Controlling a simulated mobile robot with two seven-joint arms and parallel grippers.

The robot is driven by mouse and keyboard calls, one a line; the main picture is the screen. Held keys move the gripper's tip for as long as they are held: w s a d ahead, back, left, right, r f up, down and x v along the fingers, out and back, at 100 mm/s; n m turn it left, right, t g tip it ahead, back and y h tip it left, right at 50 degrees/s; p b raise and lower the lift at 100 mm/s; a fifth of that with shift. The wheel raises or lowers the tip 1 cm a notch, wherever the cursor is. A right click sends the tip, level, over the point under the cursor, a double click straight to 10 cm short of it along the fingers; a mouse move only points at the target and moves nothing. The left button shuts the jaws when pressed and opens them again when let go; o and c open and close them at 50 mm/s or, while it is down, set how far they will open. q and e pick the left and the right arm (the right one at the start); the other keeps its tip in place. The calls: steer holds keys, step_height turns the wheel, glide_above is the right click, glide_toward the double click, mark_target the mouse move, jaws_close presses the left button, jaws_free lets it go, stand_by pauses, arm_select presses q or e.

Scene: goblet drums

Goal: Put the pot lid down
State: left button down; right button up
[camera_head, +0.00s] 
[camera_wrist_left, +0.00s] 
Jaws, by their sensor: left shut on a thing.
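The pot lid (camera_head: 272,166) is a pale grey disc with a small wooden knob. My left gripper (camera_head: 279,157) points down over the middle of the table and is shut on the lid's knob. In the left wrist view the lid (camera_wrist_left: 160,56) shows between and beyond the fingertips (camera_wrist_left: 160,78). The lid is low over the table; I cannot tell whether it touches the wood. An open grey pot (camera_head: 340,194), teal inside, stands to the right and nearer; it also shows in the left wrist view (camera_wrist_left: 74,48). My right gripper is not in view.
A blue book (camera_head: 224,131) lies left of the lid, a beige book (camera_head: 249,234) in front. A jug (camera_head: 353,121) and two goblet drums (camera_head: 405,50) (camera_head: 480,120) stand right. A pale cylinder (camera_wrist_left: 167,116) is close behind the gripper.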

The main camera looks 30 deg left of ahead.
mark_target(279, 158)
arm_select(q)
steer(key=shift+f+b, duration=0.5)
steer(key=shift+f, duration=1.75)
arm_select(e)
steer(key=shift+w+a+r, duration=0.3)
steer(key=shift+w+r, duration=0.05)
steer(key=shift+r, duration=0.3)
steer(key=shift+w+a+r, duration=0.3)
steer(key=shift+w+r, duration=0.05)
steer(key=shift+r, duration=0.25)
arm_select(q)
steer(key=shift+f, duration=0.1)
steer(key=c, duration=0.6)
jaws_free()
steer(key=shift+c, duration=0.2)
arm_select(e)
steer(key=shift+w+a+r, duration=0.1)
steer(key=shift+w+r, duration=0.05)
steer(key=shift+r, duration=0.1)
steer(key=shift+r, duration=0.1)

___

AIM OF THE TASK => Begin with the line that contains "Jaws, by their sensor: left shut on a thing." and quote each line after it exactly, stopping after the last line of the data.

SOLVED EXERCISE =>
Jaws, by their sensor: left shut on a thing.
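The pot lid (camera_head: 272,166) is a pale grey disc with a small wooden knob. My left gripper (camera_head: 279,157) points down over the middle of the table and is shut on the lid's knob. In the left wrist view the lid (camera_wrist_left: 160,56) shows between and beyond the fingertips (camera_wrist_left: 160,78). The lid is low over the table; I cannot tell whether it touches the wood. An open grey pot (camera_head: 340,194), teal inside, stands to the right and nearer; it also shows in the left wrist view (camera_wrist_left: 74,48). My right gripper is not in view.
A blue book (camera_head: 224,131) lies left of the lid, a beige book (camera_head: 249,234) in front. A jug (camera_head: 353,121) and two goblet drums (camera_head: 405,50) (camera_head: 480,120) stand right. A pale cylinder (camera_wrist_left: 167,116) is close behind the gripper.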

The main camera looks 30 deg left of ahead.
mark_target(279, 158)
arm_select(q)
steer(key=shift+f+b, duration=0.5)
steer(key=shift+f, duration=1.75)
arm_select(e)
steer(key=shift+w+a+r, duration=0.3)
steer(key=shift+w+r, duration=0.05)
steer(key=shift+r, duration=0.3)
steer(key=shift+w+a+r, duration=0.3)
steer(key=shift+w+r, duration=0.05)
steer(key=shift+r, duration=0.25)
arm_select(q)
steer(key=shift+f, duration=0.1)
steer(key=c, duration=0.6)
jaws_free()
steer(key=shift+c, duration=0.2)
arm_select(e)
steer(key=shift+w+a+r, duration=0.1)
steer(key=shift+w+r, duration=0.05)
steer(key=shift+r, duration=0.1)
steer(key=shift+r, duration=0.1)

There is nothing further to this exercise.